After Matthias got sick of waiting for me to photograph a flower with a bug on it(a photo that didn't even turn out, as it happens), we headed up a winding, steep road toward Darwin, and as we were winding our way up, we looked up to see 3 other VW vanagons sitting on an overlook above us! So of course, when we got to the top, we had to go and join them for VW comparisons. They were a delightful bunch of people, from California and Washington States. Matthias became engaged with one man, talking about Vans, whereas Pono and I climbed down a bit of hillside to be shown by a few of the others what geocaching is all about. I had never heard of it before. I won't go into it here, but if you are interested, you can click here. Fun!

After our little rendez-vouz with the other vanagons, we continued toward Darwin. We did a little hike to the top of Ophir Mountain. We could look right down on the town of Darwin. We also visited an old mining claim. It was actually claimed, even though it didn't look like it was still being used.

We camped at Cactus Flats, where we had camped once last fall. It is so pretty there, and the flowers were really spectacular. As I told you, despite taking almost 50 photos, I really don't think I convey the wonder. Nonetheless, I will share a few photos. There was one shrub in particular that I became enamored by.
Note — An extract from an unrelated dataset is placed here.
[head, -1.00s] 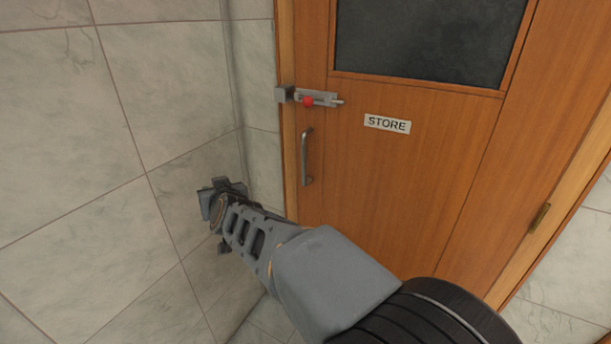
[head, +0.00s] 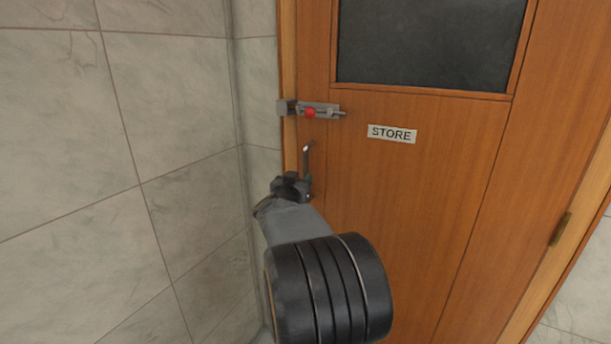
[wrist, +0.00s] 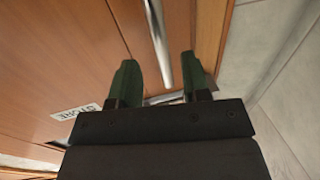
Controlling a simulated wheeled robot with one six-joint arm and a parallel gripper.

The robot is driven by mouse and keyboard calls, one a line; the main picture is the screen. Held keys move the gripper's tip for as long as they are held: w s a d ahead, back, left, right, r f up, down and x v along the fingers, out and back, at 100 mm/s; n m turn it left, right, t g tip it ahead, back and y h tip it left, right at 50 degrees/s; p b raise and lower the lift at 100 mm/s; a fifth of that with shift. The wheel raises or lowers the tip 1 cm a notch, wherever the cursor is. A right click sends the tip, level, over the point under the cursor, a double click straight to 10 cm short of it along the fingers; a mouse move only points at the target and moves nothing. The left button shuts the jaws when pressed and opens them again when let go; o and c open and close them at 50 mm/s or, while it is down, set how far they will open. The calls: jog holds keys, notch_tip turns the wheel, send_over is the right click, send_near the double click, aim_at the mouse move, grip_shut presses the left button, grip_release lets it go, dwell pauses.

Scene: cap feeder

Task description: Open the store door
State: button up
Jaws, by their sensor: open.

I have not been able to find it in my flower book, but it looked like it started a yellow green color, and then changed to a deep reddish pink. It was wonderful, the color of this bush amid the other reds, greens, yellows and blues. I took many photos of it. The flower that stole the show was the Indian Paintbrush. It was so vibrant, it overpowered the other flowers. It seems like red is a rare color, when it comes to wildflowers. Yellow seems to be the most common color.

We spent a cold night in Cactus Flats, since it is a good deal higher in elevation than Trona. I woke up with aching joints, having spent the night curled up in a tiny ball trying to stay warm. It was still a wonderful camping trip, and we remain happy with our "Gordita" - little fatty.